# [Set problem]
Show every line in the entries below where the word "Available" appears.
>>>
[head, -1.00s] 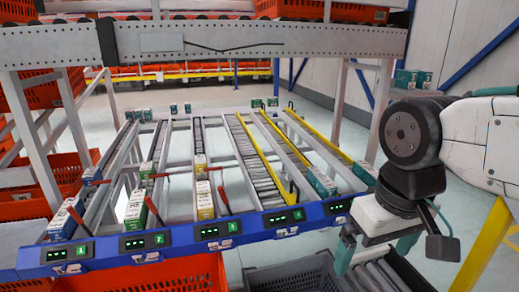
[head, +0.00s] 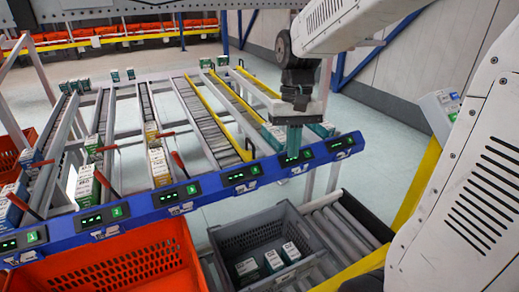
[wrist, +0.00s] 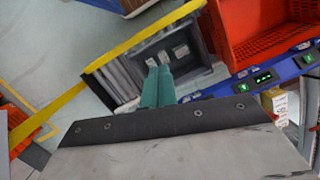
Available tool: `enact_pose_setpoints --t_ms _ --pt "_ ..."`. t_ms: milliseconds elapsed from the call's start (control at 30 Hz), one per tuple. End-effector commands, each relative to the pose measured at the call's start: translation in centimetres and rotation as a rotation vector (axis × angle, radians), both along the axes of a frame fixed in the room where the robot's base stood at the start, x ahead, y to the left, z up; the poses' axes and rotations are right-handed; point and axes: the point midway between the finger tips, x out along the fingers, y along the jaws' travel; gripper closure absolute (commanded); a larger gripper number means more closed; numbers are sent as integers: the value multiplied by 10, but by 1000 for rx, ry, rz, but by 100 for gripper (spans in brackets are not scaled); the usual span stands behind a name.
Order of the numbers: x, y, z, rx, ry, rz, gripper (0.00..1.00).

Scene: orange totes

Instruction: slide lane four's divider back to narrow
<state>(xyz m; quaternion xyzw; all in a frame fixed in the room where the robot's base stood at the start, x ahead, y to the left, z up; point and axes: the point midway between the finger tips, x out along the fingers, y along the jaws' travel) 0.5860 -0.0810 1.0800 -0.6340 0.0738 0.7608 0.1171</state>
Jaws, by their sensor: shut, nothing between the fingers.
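The sloping rack has roller lanes behind a blue front rail (head: 222,182) with green-lit displays. Yellow dividers run down its right half; the leftmost one (head: 212,112) ends near the rail, and two others lie to its right. I cannot read which lane is four. My gripper (head: 293,150) is shut and empty, pointing down at the right part of the rail beside a teal-and-white box (head: 272,136). It hides part of the lane and a divider's front end. The wrist view shows its teal fingers (wrist: 157,84) together, above the grey tote.
A grey tote (head: 262,222) with three small boxes stands below the rail on a roller conveyor (head: 335,235). An orange tote (head: 125,262) is at front left. Red levers (head: 178,163) stick up between the left lanes, near boxes.

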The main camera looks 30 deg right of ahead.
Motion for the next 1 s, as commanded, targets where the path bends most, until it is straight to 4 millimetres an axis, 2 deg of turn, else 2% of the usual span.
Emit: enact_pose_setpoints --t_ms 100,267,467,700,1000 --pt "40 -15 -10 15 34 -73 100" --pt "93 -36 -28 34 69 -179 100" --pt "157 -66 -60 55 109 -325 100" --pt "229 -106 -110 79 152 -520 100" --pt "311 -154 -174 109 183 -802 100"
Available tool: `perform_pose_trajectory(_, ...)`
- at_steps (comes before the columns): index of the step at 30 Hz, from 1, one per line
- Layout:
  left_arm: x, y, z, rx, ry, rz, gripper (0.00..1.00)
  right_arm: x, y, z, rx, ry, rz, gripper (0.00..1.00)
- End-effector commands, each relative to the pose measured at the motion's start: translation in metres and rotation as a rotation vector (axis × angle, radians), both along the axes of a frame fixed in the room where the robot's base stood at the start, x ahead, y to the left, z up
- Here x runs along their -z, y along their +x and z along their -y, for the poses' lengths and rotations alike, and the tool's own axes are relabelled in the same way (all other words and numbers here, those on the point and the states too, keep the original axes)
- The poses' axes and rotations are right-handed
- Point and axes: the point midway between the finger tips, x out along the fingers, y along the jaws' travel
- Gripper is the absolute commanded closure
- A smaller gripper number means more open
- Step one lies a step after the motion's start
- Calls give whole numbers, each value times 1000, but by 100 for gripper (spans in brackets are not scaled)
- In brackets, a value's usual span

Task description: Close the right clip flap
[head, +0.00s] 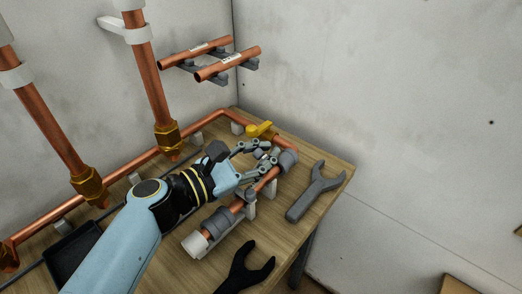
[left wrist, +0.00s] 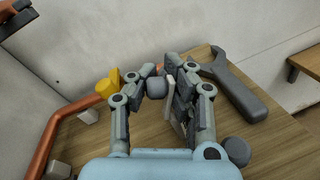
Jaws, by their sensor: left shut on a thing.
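A short copper pipe (head: 266,180) with grey fittings runs along the right part of the bench. Its right clip (head: 272,188) shows as a pale post under the pipe; the upper part is hidden by my left gripper. My left gripper (head: 270,158) is over the pipe at this clip, with its fingers closed around a small part. In the left wrist view my left gripper (left wrist: 161,68) has its fingertips close together, and a pale upright strip (left wrist: 170,88) shows beside the right finger. The flap's angle cannot be told. My right gripper is not in view.
A grey wrench (head: 318,190) lies right of the pipe, and a black open-jawed tool (head: 246,268) lies in front. A yellow valve handle (head: 262,130) stands behind my gripper. A dark tray (head: 72,255) is at left. Vertical copper pipes (head: 150,85) rise at the back.

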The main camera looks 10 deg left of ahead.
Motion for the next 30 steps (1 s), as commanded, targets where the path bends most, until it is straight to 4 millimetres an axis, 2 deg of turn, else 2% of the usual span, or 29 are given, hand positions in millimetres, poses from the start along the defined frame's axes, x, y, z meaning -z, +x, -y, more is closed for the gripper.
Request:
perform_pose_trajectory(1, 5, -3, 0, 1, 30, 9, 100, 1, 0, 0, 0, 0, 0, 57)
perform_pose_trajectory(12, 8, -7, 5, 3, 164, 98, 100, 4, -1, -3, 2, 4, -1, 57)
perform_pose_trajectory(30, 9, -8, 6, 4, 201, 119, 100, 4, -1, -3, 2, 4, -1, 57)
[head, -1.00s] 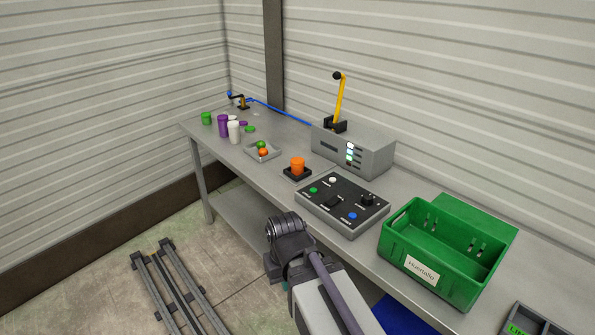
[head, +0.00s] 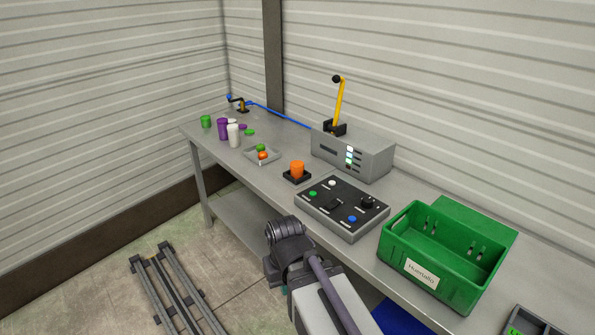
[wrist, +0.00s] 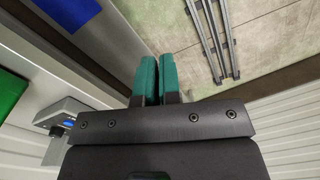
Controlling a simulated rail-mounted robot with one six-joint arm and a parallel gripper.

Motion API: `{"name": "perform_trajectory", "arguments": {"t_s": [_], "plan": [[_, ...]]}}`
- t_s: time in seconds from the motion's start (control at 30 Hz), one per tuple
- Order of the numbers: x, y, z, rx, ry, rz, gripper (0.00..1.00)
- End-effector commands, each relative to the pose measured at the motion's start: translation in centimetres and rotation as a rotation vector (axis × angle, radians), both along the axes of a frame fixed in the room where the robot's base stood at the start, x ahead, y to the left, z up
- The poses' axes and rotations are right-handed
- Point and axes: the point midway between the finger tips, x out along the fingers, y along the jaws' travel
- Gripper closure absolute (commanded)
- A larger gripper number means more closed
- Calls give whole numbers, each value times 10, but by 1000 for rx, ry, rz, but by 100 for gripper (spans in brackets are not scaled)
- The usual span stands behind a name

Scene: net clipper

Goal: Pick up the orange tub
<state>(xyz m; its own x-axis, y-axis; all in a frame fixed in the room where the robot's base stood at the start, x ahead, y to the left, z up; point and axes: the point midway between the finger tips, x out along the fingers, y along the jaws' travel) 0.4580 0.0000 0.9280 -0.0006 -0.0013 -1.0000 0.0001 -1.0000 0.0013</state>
<<<
# [Written answer]
Available tool: `enact_pose_setpoints --t_ms _ --pt "_ ..."`. t_ms: milliseconds elapsed from the call's start (control at 30 Hz), one per tuple. End-effector commands, each relative to the pose measured at the call's start: translation in centimetres and rotation as a rotation vector (axis × angle, radians), both along the axes of a frame fixed in the room where the robot's base stood at the start, x ahead, y to the left, z up; the poses' axes and rotations are right-handed; point and axes: the point midway between the finger tips, x out along the fingers, y along the jaws' travel; gripper closure absolute (commanded); a larger gripper number means more closed; numbers are sent as integers: the value multiplied by 10, but by 1000 for rx, ry, rz, but by 100 for gripper (spans in brackets are not scaled); the usual span stands behind a name.
Available tool: `perform_pose_trajectory(_, ...)`

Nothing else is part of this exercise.